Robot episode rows
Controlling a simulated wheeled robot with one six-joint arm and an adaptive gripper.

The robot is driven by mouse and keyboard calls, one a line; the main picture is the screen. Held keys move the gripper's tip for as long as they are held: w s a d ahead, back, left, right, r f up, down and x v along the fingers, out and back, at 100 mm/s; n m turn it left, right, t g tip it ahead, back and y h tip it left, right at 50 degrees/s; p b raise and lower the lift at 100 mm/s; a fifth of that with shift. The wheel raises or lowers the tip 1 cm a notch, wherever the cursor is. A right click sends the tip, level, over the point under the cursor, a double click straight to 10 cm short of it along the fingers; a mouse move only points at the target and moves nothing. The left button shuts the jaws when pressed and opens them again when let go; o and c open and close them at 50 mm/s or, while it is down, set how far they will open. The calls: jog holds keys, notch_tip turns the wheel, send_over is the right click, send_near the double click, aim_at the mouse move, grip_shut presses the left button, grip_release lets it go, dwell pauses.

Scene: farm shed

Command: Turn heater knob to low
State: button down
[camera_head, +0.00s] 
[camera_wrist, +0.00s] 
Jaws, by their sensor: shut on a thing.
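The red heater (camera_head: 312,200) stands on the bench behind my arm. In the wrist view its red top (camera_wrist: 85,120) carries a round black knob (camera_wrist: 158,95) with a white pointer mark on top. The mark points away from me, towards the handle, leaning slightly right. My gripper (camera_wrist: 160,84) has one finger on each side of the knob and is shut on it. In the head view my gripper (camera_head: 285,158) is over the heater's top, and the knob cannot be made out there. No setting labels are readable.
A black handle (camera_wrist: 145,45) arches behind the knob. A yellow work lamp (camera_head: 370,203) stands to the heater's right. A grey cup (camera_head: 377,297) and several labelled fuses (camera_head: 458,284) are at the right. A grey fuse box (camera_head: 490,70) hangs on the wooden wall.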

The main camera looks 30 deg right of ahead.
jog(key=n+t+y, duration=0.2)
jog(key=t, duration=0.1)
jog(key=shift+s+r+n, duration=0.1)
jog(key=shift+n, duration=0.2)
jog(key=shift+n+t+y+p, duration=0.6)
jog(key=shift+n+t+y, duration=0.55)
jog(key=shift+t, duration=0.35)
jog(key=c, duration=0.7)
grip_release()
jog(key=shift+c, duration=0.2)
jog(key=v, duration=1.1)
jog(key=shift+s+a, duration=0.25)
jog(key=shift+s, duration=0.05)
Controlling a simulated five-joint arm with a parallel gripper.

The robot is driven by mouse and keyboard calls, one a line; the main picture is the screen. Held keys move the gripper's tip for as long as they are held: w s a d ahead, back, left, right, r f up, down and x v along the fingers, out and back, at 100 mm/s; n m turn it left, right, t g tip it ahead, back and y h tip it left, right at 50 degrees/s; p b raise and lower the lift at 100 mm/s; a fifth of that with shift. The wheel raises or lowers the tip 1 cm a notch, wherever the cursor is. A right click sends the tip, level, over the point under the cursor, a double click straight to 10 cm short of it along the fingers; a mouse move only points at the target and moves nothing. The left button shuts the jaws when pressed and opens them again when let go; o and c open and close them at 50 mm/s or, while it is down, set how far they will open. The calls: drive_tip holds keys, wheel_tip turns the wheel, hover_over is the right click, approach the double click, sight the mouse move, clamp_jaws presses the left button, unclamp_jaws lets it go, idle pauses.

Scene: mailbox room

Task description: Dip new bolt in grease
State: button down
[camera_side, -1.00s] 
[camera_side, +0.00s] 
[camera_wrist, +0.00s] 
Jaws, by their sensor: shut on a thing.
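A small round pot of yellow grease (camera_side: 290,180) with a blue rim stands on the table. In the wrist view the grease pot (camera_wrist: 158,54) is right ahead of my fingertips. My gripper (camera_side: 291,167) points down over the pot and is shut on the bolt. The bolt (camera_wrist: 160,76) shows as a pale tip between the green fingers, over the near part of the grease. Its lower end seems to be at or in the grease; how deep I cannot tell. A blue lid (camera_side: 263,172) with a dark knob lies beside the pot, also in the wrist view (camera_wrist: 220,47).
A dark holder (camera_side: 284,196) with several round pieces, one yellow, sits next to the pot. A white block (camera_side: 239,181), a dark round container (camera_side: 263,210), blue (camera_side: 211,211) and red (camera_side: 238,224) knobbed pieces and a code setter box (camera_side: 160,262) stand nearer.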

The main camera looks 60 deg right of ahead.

▶ [STATED EXERCISE]: Set down the listing in full, keeping every word exactly as it is.

▶ [OUTPUT OF THE TASK]:
Controlling a simulated wheeled robot with one six-joint arm and an adaptive gripper.

The robot is driven by mouse and keyboard calls, one a line; the main picture is the screen. Held keys move the gripper's tip for as long as they are held: w s a d ahead, back, left, right, r f up, down and x v along the fingers, out and back, at 100 mm/s; n m turn it left, right, t g tip it ahead, back and y h tip it left, right at 50 degrees/s; p b raise and lower the lift at 100 mm/s; a fifth of that with shift. The wheel raises or lowers the tip 1 cm a notch, wherever the cursor is. A right click sends the tip, level, over the point under the cursor, a double click straight to 10 cm short of it along the fingers; a mouse move only points at the target and moves nothing. The left button shuts the jaws when pressed and opens them again when let go; o and c open and close them at 50 mm/s or, while it is down, set how far they will open. The calls: jog holds keys, notch_tip turns the wheel, send_over is the right click, send_near the double click, aim_at the mouse move, grip_shut presses the left button, grip_release lets it go, dwell pauses.

Scene: farm shed

Command: Turn heater knob to low
State: button down
[camera_head, +0.00s] 
[camera_wrist, +0.00s] 
Jaws, by their sensor: shut on a thing.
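The red heater (camera_head: 312,200) stands on the bench behind my arm. In the wrist view its red top (camera_wrist: 85,120) carries a round black knob (camera_wrist: 158,95) with a white pointer mark on top. The mark points away from me, towards the handle, leaning slightly right. My gripper (camera_wrist: 160,84) has one finger on each side of the knob and is shut on it. In the head view my gripper (camera_head: 285,158) is over the heater's top, and the knob cannot be made out there. No setting labels are readable.
A black handle (camera_wrist: 145,45) arches behind the knob. A yellow work lamp (camera_head: 370,203) stands to the heater's right. A grey cup (camera_head: 377,297) and several labelled fuses (camera_head: 458,284) are at the right. A grey fuse box (camera_head: 490,70) hangs on the wooden wall.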

The main camera looks 30 deg right of ahead.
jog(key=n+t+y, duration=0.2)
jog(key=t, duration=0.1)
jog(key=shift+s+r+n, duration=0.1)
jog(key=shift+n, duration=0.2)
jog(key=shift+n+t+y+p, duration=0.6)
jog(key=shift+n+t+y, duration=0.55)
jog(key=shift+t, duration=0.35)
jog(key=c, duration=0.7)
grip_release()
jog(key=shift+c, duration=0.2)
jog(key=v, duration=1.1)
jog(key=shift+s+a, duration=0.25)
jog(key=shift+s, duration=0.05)
Controlling a simulated five-joint arm with a parallel gripper.

The robot is driven by mouse and keyboard calls, one a line; the main picture is the screen. Held keys move the gripper's tip for as long as they are held: w s a d ahead, back, left, right, r f up, down and x v along the fingers, out and back, at 100 mm/s; n m turn it left, right, t g tip it ahead, back and y h tip it left, right at 50 degrees/s; p b raise and lower the lift at 100 mm/s; a fifth of that with shift. The wheel raises or lowers the tip 1 cm a notch, wherever the cursor is. A right click sends the tip, level, over the point under the cursor, a double click straight to 10 cm short of it along the fingers; a mouse move only points at the target and moves nothing. The left button shuts the jaws when pressed and opens them again when let go; o and c open and close them at 50 mm/s or, while it is down, set how far they will open. The calls: drive_tip holds keys, wheel_tip turns the wheel, hover_over is the right click, approach the double click, sight the mouse move, clamp_jaws presses the left button, unclamp_jaws lets it go, idle pauses.

Scene: mailbox room

Task description: Dip new bolt in grease
State: button down
[camera_side, -1.00s] 
[camera_side, +0.00s] 
[camera_wrist, +0.00s] 
Jaws, by their sensor: shut on a thing.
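A small round pot of yellow grease (camera_side: 290,180) with a blue rim stands on the table. In the wrist view the grease pot (camera_wrist: 158,54) is right ahead of my fingertips. My gripper (camera_side: 291,167) points down over the pot and is shut on the bolt. The bolt (camera_wrist: 160,76) shows as a pale tip between the green fingers, over the near part of the grease. Its lower end seems to be at or in the grease; how deep I cannot tell. A blue lid (camera_side: 263,172) with a dark knob lies beside the pot, also in the wrist view (camera_wrist: 220,47).
A dark holder (camera_side: 284,196) with several round pieces, one yellow, sits next to the pot. A white block (camera_side: 239,181), a dark round container (camera_side: 263,210), blue (camera_side: 211,211) and red (camera_side: 238,224) knobbed pieces and a code setter box (camera_side: 160,262) stand nearer.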

The main camera looks 60 deg right of ahead.

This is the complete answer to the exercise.